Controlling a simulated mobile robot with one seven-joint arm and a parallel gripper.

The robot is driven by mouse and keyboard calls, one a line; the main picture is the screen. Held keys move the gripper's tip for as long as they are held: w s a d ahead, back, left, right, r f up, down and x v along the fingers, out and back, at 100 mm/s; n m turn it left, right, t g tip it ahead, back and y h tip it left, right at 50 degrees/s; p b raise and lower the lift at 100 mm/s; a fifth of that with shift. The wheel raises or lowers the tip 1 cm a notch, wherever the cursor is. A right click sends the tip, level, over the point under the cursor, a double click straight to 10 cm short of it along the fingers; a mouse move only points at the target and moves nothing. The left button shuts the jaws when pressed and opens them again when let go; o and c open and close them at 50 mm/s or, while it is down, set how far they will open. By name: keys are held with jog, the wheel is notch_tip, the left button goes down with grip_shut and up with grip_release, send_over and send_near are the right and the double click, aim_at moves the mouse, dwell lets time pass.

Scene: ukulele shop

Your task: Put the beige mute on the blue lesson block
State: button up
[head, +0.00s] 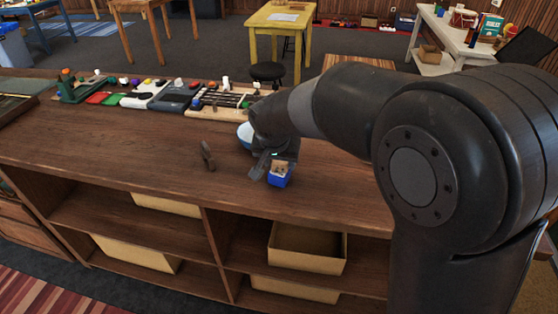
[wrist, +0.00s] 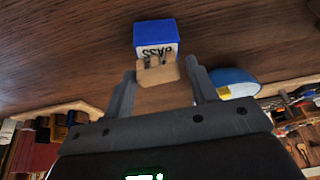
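The blue lesson block (head: 279,180) stands near the front edge of the wooden counter. In the wrist view the block (wrist: 155,36) shows a white lettered face. The beige mute (wrist: 158,74) appears at that face, and in the head view the mute (head: 281,168) shows on top of the block. My gripper (wrist: 162,71) is open, with one finger on each side of the mute. Gaps show between mute and fingers. In the head view my gripper (head: 270,162) is close above and beside the block, and partly hides it.
A dark brown upright object (head: 207,155) stands left of the block. A blue and white rounded item (head: 245,135) is behind my gripper. Several pedals and a fretboard piece (head: 215,104) line the counter's back. The counter's left front is clear.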

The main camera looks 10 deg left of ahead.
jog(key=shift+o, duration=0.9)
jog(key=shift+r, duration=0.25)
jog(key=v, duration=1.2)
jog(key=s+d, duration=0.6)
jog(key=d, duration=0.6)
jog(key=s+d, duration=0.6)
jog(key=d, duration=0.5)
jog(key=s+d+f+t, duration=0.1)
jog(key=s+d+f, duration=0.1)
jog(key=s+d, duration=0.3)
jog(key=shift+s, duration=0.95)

▶ What the task requires
Extract the run of lines beginning with the line that holds "[head, +0.00s]" and ending at the last line of the data, inclusive. Exclude any pictures from the copy.

▶ Solved exercise
[head, +0.00s] 
[wrist, +0.00s] 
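The blue lesson block (head: 279,180) stands near the front edge of the wooden counter. In the wrist view the block (wrist: 155,36) shows a white lettered face. The beige mute (wrist: 158,74) appears at that face, and in the head view the mute (head: 281,168) shows on top of the block. My gripper (wrist: 162,71) is open, with one finger on each side of the mute. Gaps show between mute and fingers. In the head view my gripper (head: 270,162) is close above and beside the block, and partly hides it.
A dark brown upright object (head: 207,155) stands left of the block. A blue and white rounded item (head: 245,135) is behind my gripper. Several pedals and a fretboard piece (head: 215,104) line the counter's back. The counter's left front is clear.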

The main camera looks 10 deg left of ahead.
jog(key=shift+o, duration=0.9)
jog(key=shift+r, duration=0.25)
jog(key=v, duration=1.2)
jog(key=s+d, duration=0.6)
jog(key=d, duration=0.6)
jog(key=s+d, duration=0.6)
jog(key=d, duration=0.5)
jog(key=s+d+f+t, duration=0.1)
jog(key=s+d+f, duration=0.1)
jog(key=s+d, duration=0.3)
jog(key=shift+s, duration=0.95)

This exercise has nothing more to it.